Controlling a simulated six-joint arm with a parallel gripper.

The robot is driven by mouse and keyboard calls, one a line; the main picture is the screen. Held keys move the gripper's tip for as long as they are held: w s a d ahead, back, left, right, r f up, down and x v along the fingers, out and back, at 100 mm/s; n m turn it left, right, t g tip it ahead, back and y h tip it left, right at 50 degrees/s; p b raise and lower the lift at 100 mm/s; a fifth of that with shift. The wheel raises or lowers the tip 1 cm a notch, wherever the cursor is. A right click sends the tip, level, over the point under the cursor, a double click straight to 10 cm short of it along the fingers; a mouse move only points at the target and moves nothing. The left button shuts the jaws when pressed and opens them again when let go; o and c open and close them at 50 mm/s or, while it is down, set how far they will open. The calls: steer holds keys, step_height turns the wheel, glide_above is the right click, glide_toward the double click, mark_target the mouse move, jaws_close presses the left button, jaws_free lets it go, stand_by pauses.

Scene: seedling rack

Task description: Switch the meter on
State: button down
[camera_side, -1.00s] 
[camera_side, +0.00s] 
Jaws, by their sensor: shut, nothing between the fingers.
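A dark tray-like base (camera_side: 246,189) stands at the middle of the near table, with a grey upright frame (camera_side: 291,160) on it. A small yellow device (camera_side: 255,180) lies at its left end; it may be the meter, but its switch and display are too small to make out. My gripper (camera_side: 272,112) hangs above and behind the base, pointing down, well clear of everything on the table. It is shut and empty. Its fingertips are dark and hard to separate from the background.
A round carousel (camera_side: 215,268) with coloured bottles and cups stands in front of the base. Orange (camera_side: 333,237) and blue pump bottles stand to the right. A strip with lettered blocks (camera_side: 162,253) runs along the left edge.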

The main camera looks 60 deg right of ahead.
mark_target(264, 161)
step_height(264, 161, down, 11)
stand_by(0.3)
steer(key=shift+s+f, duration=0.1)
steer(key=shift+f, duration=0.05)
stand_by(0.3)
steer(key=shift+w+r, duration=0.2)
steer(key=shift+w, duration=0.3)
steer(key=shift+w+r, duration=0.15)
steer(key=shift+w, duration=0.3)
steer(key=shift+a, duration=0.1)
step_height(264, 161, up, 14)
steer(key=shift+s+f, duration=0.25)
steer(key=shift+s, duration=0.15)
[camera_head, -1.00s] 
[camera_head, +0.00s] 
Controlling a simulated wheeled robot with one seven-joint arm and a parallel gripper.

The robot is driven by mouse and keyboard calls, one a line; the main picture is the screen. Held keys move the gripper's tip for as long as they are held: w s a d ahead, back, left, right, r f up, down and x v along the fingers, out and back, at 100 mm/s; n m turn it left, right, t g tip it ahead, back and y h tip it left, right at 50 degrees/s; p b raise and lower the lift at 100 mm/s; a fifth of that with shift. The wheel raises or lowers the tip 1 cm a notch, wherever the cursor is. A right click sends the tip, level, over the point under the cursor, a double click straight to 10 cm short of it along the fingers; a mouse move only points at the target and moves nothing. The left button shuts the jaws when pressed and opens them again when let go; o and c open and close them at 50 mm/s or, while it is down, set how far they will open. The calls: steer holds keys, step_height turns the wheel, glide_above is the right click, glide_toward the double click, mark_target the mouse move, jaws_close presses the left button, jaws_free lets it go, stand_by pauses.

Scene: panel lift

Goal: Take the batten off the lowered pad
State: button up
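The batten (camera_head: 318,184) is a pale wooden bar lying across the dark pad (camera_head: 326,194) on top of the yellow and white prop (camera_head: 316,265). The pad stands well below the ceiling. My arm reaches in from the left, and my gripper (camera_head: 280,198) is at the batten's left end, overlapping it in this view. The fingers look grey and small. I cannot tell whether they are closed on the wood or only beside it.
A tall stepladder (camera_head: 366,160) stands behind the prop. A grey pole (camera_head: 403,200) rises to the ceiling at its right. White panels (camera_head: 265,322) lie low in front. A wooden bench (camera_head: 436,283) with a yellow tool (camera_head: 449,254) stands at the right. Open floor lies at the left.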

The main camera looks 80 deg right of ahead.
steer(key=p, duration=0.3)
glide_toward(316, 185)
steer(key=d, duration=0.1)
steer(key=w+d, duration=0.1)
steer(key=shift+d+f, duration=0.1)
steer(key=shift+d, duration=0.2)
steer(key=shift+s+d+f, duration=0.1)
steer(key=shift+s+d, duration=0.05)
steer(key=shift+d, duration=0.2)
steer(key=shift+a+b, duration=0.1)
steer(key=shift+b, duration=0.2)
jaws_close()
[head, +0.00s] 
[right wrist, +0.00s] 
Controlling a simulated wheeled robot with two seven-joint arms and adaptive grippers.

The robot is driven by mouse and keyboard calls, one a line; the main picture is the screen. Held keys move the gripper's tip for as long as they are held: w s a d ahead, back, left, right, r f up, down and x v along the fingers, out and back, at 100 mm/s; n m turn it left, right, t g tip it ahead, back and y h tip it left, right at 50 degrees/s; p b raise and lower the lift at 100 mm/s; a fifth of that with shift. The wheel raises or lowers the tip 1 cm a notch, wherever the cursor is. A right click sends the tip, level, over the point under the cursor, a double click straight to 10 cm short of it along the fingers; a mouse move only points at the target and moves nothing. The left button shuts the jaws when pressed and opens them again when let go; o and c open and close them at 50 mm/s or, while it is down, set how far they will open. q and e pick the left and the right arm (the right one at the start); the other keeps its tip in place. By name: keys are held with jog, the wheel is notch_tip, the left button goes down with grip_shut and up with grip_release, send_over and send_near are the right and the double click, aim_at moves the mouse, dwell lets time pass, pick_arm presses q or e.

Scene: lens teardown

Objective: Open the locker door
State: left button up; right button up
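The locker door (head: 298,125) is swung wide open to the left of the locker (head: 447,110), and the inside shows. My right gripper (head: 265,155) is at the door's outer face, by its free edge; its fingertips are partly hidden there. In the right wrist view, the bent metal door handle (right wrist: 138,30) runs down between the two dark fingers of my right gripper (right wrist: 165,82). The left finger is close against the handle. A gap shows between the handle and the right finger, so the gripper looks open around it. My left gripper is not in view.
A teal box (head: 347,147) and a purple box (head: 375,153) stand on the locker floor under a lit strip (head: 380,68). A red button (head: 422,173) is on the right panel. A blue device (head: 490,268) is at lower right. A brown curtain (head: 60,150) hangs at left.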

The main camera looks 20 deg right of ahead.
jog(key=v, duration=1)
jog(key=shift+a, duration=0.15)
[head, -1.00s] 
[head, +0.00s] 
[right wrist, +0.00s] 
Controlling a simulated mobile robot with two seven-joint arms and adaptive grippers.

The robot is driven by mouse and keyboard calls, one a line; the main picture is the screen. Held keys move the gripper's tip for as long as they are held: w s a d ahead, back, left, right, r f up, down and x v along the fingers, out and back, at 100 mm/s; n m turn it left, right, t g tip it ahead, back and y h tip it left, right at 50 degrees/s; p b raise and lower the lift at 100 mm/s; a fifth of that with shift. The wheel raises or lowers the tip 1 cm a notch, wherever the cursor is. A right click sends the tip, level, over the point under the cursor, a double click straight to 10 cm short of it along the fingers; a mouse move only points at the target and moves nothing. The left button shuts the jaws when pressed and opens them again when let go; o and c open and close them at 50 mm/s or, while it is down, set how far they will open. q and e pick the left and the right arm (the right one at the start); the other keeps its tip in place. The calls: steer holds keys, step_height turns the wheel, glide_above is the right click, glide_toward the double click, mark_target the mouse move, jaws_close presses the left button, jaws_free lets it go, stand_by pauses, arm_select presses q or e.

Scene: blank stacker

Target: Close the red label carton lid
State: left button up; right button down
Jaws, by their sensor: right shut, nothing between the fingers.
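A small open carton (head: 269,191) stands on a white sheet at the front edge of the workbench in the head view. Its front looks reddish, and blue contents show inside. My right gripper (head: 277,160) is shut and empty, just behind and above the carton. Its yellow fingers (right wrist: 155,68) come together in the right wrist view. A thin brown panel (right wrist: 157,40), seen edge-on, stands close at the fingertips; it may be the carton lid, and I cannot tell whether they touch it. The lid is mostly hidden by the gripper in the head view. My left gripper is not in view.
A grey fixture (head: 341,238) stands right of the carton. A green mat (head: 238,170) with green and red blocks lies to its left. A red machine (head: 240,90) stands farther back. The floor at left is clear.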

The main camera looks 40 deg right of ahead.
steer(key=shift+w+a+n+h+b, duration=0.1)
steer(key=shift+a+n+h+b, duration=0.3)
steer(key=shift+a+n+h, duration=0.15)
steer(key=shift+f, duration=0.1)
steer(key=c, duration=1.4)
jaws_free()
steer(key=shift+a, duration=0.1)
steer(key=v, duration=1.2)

Exercise » List all lines from the entries that include the word "adaptive".

Response to this task »
Controlling a simulated wheeled robot with two seven-joint arms and adaptive grippers.
Controlling a simulated mobile robot with two seven-joint arms and adaptive grippers.

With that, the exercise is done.